There's one other thing I'm terrible at: talking to my teammates on the field. This team I'm on is mostly made up of former soccer players who are out of school and are just looking for a way to keep playing. Most of them played center forward, which is a different problem that we will have to solve before our first match.

My point, though, is that they have all played before and they know how to talk to their teammates on the pitch. The first time someone behind me said "drop" while I had the ball, I had no idea what they were trying to communicate. I know now that he was letting me know I could drop the ball back to him if I got into trouble, but it took me a while to get there.

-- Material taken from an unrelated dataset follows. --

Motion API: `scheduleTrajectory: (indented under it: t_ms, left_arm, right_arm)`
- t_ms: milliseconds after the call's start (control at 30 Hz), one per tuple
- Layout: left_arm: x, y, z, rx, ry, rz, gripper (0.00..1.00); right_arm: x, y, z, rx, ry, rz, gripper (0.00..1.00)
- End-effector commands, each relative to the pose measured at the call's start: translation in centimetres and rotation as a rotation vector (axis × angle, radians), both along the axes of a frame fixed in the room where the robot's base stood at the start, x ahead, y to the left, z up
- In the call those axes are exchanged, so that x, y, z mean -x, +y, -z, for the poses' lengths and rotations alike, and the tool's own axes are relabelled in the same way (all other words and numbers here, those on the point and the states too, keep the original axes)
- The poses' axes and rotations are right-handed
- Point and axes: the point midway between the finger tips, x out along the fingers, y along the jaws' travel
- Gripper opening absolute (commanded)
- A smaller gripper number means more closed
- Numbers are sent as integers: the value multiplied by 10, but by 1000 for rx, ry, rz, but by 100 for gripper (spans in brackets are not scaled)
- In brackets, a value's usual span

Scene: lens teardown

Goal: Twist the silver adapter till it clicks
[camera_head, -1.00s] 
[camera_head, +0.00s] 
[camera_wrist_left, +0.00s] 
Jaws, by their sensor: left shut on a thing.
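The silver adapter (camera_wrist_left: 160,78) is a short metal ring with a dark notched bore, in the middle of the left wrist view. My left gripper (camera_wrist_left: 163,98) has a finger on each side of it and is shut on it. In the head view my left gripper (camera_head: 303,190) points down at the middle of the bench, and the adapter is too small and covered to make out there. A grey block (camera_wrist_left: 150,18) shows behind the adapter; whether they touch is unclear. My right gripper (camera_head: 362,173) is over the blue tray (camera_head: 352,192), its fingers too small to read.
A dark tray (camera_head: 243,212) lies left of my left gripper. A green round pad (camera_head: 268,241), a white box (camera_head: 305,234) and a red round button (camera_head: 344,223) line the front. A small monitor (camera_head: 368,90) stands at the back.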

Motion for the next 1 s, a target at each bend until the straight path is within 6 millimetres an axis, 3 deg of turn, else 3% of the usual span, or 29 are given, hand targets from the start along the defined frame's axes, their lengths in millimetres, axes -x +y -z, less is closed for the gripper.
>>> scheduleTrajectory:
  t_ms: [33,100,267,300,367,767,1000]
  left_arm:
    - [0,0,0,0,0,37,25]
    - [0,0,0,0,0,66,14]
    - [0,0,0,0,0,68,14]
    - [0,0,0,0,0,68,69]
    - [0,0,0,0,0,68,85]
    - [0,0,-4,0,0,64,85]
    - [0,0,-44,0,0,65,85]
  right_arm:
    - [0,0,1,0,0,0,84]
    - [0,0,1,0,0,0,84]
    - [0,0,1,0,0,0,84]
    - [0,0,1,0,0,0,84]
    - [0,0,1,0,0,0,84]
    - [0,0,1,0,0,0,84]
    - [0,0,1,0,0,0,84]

There was this one time on defense where an opponent was coming forward with the ball and another opposing player was starting to make a forward run. "You've got runner. I've got ball," my teammate said to me. After starting to move toward the ball, I realized what he said. By then, it was too late. The pass went to the runner. I don't remember if it led to a goal. Probably it did.

When practice ended and we were walking to our cars, I found myself walking with the team captain, Clyde. I was hoping for this moment because I had decided that I needed to take a risk. I told him that I would be happy to play a position that nobody else wanted, like left back. Might be a good idea anyway, I said, since I've never played soccer before. Really, he asked. I had no idea, he said. You have such nice passes. I appreciate that, I said. I made some lame joke about everyone else being a center forward and the conversation ended.

I immediately regretted saying that. This is just a recreational league, but I didn't exactly inspire confidence in my captain. Only time will tell me if my confession was a mistake.